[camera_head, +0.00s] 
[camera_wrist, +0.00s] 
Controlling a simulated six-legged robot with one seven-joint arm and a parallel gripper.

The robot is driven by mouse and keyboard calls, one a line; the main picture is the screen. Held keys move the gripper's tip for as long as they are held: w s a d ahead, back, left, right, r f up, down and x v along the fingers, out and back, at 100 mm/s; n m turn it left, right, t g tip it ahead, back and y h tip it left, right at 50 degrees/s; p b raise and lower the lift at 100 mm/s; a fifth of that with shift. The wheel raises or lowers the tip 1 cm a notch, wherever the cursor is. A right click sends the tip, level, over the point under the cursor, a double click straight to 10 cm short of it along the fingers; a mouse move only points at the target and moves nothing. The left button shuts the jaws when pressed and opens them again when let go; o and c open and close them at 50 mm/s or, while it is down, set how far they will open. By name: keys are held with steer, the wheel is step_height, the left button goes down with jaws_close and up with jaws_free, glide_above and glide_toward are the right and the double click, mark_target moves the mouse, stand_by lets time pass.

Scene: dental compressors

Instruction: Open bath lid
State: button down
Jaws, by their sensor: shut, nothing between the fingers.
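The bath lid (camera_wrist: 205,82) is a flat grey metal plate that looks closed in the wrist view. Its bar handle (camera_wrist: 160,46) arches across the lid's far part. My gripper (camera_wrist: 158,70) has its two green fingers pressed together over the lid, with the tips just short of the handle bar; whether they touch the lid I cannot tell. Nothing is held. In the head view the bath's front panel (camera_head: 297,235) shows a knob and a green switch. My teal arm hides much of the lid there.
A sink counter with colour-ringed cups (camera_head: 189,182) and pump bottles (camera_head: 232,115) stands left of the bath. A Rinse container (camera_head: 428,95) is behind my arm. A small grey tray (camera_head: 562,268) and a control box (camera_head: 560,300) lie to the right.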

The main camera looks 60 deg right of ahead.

▶ _EXERCISE TASK_
Repeat, without change, each line of the data above from the one that contains "Controlling a simulated" through the final line, counting both.

▶ _FINISHED ANSWER_
Controlling a simulated six-legged robot with one seven-joint arm and a parallel gripper.

The robot is driven by mouse and keyboard calls, one a line; the main picture is the screen. Held keys move the gripper's tip for as long as they are held: w s a d ahead, back, left, right, r f up, down and x v along the fingers, out and back, at 100 mm/s; n m turn it left, right, t g tip it ahead, back and y h tip it left, right at 50 degrees/s; p b raise and lower the lift at 100 mm/s; a fifth of that with shift. The wheel raises or lowers the tip 1 cm a notch, wherever the cursor is. A right click sends the tip, level, over the point under the cursor, a double click straight to 10 cm short of it along the fingers; a mouse move only points at the target and moves nothing. The left button shuts the jaws when pressed and opens them again when let go; o and c open and close them at 50 mm/s or, while it is down, set how far they will open. By name: keys are held with steer, the wheel is step_height, the left button goes down with jaws_close and up with jaws_free, glide_above and glide_toward are the right and the double click, mark_target moves the mouse, stand_by lets time pass.

Scene: dental compressors

Instruction: Open bath lid
State: button down
Jaws, by their sensor: shut, nothing between the fingers.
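The bath lid (camera_wrist: 205,82) is a flat grey metal plate that looks closed in the wrist view. Its bar handle (camera_wrist: 160,46) arches across the lid's far part. My gripper (camera_wrist: 158,70) has its two green fingers pressed together over the lid, with the tips just short of the handle bar; whether they touch the lid I cannot tell. Nothing is held. In the head view the bath's front panel (camera_head: 297,235) shows a knob and a green switch. My teal arm hides much of the lid there.
A sink counter with colour-ringed cups (camera_head: 189,182) and pump bottles (camera_head: 232,115) stands left of the bath. A Rinse container (camera_head: 428,95) is behind my arm. A small grey tray (camera_head: 562,268) and a control box (camera_head: 560,300) lie to the right.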

The main camera looks 60 deg right of ahead.

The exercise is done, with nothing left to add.